### [What you are asked to do]
Every record should be written out exactly, with the pictures left out.

────────────────

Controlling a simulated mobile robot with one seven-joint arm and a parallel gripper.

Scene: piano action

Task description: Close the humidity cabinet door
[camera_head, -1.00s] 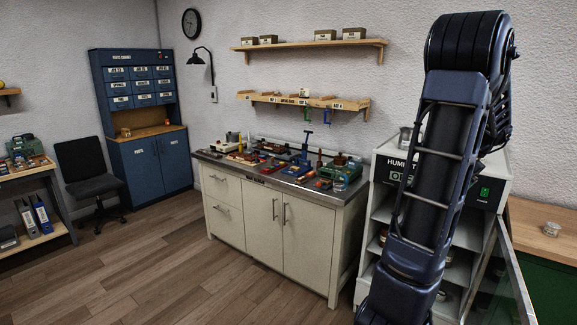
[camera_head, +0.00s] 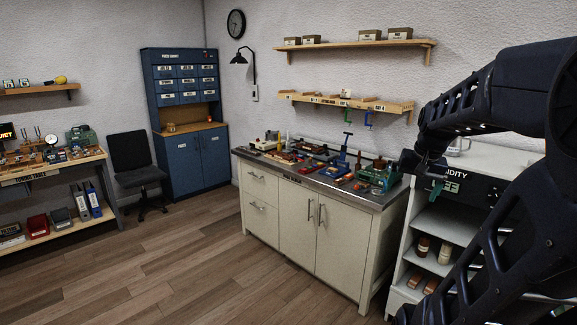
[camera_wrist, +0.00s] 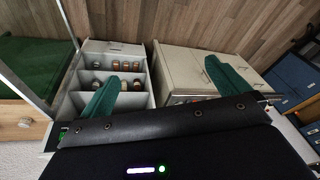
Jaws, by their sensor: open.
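The humidity cabinet (camera_head: 408,262) is a white case with open shelves and a black label strip at the right of the head view, partly hidden by my arm. Its shelves hold several jars; it also shows in the wrist view (camera_wrist: 117,48). Its glass door (camera_wrist: 64,82) stands swung open at the left of the wrist view, its front uncovered. In the head view the door is hidden behind my arm. My gripper (camera_head: 432,182) is before the cabinet's upper front. In the wrist view, its two green fingers (camera_wrist: 165,86) are spread apart and empty, clear of the door.
A cream workbench (camera_head: 330,235) crowded with tools stands left of the cabinet. Wall shelves (camera_head: 350,44) hang above the bench. The wooden floor (camera_head: 200,265) in front is clear.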

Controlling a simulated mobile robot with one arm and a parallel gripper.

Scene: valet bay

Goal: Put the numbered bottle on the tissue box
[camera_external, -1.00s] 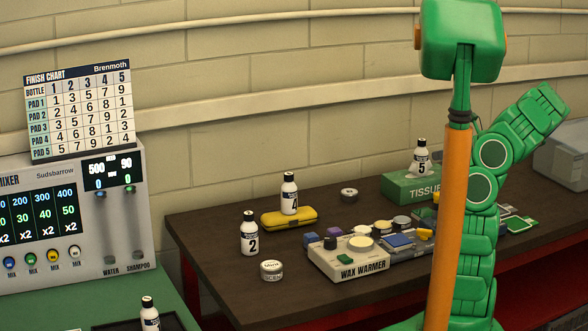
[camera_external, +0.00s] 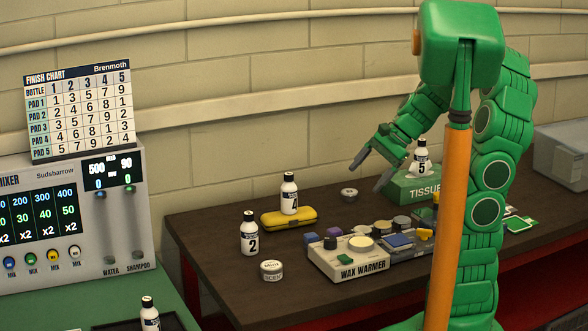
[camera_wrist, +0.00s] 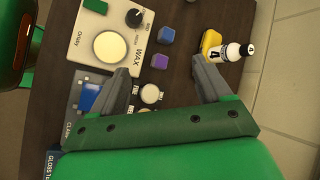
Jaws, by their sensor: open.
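A wax warmer (camera_external: 348,258) and small jars and blocks crowd the bench's middle. A round tin (camera_external: 271,270) stands in front of bottle 2. A finish chart (camera_external: 80,108) stands on the mixer (camera_external: 65,220) at left.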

────────────────

### [Written solution]
Controlling a simulated mobile robot with one seven-joint arm and a parallel gripper.

Scene: piano action

Task description: Close the humidity cabinet door
[camera_head, -1.00s] 
[camera_head, +0.00s] 
[camera_wrist, +0.00s] 
Jaws, by their sensor: open.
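The humidity cabinet (camera_head: 408,262) is a white case with open shelves and a black label strip at the right of the head view, partly hidden by my arm. Its shelves hold several jars; it also shows in the wrist view (camera_wrist: 117,48). Its glass door (camera_wrist: 64,82) stands swung open at the left of the wrist view, its front uncovered. In the head view the door is hidden behind my arm. My gripper (camera_head: 432,182) is before the cabinet's upper front. In the wrist view, its two green fingers (camera_wrist: 165,86) are spread apart and empty, clear of the door.
A cream workbench (camera_head: 330,235) crowded with tools stands left of the cabinet. Wall shelves (camera_head: 350,44) hang above the bench. The wooden floor (camera_head: 200,265) in front is clear.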

Controlling a simulated mobile robot with one arm and a parallel gripper.

Scene: valet bay

Goal: Put the numbered bottle on the tissue box
[camera_external, -1.00s] 
[camera_external, +0.00s] 
[camera_wrist, +0.00s] 
Jaws, by their sensor: open.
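A wax warmer (camera_external: 348,258) and small jars and blocks crowd the bench's middle. A round tin (camera_external: 271,270) stands in front of bottle 2. A finish chart (camera_external: 80,108) stands on the mixer (camera_external: 65,220) at left.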

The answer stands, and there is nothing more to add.